Directions for this task → Answer with one number: the count of lines in the listing below that hold the word "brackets".

Data section →
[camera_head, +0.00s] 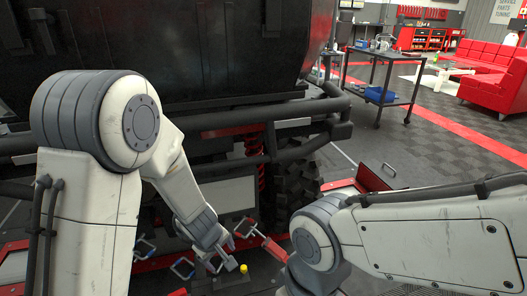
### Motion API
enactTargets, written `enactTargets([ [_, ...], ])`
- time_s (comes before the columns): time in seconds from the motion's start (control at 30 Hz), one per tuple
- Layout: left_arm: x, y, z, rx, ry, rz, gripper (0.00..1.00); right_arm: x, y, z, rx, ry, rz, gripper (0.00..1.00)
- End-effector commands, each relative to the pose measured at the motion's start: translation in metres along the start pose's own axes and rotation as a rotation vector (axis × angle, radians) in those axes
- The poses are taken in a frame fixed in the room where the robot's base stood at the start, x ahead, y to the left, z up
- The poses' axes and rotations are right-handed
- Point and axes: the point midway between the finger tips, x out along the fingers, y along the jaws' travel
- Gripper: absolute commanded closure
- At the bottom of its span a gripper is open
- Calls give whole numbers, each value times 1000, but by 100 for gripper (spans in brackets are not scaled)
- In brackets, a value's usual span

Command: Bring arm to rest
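My left arm (95,190) rises large on the left, bends at a high elbow and reaches down to the lower middle. Its gripper (222,255) is small there, close to red-ended and blue-ended metal handles, and I cannot tell whether it is open or shut or touches them. My right arm (430,240) comes in low from the right. Its elbow (318,235) is near the lower middle, and the link beyond it drops out of the bottom edge. My right gripper is not visible.
A dark vehicle with a tubular bumper (315,112) and a tyre (296,185) stands close ahead. A red box (370,180) and a yellow knob (243,268) are near the arms. A cart (385,80) and red sofa (497,80) stand farther back right, with open floor (420,140) before them.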

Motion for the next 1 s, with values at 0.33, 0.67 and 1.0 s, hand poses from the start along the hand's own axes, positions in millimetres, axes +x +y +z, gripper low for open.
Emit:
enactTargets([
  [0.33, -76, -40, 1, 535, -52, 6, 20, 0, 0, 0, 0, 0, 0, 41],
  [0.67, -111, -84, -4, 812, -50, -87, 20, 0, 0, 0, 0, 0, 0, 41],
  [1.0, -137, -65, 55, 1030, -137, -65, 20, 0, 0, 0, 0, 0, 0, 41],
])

Written response → 2